Directions:
Search the material and gather each line with "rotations" in it.

** START Material provided **

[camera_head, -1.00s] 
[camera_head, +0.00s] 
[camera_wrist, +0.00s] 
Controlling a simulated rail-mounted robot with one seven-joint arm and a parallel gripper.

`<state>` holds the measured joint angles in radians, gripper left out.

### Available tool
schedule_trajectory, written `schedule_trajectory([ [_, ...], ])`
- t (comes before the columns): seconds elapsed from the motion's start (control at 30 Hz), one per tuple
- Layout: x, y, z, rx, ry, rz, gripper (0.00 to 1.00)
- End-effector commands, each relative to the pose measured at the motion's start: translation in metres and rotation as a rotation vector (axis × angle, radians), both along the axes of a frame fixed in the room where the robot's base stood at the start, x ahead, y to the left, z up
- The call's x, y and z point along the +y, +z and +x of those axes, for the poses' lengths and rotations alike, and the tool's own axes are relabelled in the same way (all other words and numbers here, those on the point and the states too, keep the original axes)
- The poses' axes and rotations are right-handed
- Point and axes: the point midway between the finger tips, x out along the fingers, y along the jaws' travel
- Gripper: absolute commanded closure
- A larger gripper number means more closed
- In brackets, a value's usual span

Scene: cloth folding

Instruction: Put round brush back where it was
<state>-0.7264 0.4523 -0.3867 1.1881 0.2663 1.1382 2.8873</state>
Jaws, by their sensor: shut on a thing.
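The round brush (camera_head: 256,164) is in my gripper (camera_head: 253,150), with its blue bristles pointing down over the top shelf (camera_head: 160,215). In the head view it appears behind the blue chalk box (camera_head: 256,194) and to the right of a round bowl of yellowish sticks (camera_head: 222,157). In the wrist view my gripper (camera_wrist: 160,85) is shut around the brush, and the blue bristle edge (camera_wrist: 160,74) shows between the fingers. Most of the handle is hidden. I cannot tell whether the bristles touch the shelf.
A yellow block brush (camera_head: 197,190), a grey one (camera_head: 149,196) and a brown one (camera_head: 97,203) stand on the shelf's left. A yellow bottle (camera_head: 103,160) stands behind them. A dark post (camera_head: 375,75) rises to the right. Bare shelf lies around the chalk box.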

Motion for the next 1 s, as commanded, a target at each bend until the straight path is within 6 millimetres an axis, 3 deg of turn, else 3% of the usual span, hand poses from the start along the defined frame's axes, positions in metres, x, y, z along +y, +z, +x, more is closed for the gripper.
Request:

** END Material provided **

Reply to the exercise:
- The call's x, y and z point along the +y, +z and +x of those axes, for the poses' lengths and rotations alike, and the tool's own axes are relabelled in the same way (all other words and numbers here, those on the point and the states too, keep the original axes)
- The poses' axes and rotations are right-handed

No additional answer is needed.